Enos stars as Miranda Fall, an artist who deals in the study of humanity. Her recent project, involved her finding a lost cell phone and turning the person who the phone belonged to into the subject of her artistic expression. Her poking and prodding into the mans life is something that he never asked for, but it becomes a successful gallery exhibit, and her manager/lover Paul Stark (Sam Shepard) knows her way of expression is highly unique. That is, until her exploration begins to go too far. When Paul witnesses a woman being assaulted outside his window, he doesn’t report the attack, so Miranda sees it as an opportunity to inject herself into the situation, sending her down a strange path, turning the mystery of the assailant into her new project. And putting her own life at risk.
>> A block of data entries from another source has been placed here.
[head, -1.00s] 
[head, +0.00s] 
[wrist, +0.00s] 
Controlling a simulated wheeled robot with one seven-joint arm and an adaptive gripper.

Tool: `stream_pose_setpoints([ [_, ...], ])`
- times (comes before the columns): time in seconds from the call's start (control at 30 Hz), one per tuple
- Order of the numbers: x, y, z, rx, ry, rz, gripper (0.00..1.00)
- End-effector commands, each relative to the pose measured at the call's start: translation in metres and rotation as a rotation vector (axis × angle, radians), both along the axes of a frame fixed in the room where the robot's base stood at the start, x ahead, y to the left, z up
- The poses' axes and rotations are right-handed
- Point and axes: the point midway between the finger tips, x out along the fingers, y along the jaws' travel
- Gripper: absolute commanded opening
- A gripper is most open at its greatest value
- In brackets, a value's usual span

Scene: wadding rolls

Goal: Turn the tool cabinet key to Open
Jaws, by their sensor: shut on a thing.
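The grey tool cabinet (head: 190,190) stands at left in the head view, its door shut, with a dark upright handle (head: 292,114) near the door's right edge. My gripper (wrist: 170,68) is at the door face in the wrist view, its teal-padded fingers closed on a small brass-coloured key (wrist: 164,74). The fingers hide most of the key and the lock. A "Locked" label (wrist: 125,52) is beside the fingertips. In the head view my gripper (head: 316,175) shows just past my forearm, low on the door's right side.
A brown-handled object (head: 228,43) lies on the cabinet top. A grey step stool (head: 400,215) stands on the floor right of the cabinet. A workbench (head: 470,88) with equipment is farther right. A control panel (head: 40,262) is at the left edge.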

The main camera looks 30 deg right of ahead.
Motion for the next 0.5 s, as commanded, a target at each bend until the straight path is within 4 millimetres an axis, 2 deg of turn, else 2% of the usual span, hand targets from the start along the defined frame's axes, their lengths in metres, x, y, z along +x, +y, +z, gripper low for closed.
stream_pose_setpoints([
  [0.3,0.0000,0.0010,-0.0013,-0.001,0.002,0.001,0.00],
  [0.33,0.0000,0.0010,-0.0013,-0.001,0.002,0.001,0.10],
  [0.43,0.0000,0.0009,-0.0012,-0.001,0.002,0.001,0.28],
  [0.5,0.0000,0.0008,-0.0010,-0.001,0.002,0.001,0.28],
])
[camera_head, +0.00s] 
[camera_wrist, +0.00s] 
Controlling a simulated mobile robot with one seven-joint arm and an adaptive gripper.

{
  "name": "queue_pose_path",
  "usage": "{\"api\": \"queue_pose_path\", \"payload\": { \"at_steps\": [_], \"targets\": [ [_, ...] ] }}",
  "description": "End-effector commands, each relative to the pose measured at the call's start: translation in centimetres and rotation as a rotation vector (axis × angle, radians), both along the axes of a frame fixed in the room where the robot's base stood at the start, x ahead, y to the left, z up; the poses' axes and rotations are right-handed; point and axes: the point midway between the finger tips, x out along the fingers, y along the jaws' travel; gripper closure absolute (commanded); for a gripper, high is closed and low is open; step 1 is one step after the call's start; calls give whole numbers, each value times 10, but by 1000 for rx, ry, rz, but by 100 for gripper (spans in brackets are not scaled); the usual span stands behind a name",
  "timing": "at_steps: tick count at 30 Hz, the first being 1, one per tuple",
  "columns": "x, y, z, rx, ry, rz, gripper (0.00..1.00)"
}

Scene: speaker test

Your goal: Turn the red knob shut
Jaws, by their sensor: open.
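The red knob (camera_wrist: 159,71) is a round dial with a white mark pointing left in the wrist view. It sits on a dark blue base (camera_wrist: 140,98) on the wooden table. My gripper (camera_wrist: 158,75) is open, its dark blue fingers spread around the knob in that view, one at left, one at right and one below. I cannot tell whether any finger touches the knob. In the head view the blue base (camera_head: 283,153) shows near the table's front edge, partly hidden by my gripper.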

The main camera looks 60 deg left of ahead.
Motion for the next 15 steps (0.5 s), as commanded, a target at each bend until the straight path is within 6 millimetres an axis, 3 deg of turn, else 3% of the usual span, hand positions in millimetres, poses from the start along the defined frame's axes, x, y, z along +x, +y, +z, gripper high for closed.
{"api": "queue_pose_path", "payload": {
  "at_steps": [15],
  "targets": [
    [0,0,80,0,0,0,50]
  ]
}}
There are three factors that make an independent film such as Never Here succeed: 1) Mireille Enos is one of the more underrated and spectacular actors today. There is not a single scene without her and the amount of weight she carries, as someone who begins to fear for her well being, questions if the world she inhabits is in her head, and confidently puts herself in danger. 2) Sam Shepard was and is always someone whose very presence changes a film, and his work here is a fitting example of that skill. His role may be minimal, but his scenes with Enos are the stuff of legends. There is a theatre-like staging, where the adults are having an affair, but the sex never gets in the way of their in depth conversations. And 3) Thoman is an impressive director. Her work is highly skilled, channeling the tension building of a Hitchcock film and the pacing of Francis Ford Coppola's The Conversation. Her career is going to be one fans will want to pay attention to as it progresses.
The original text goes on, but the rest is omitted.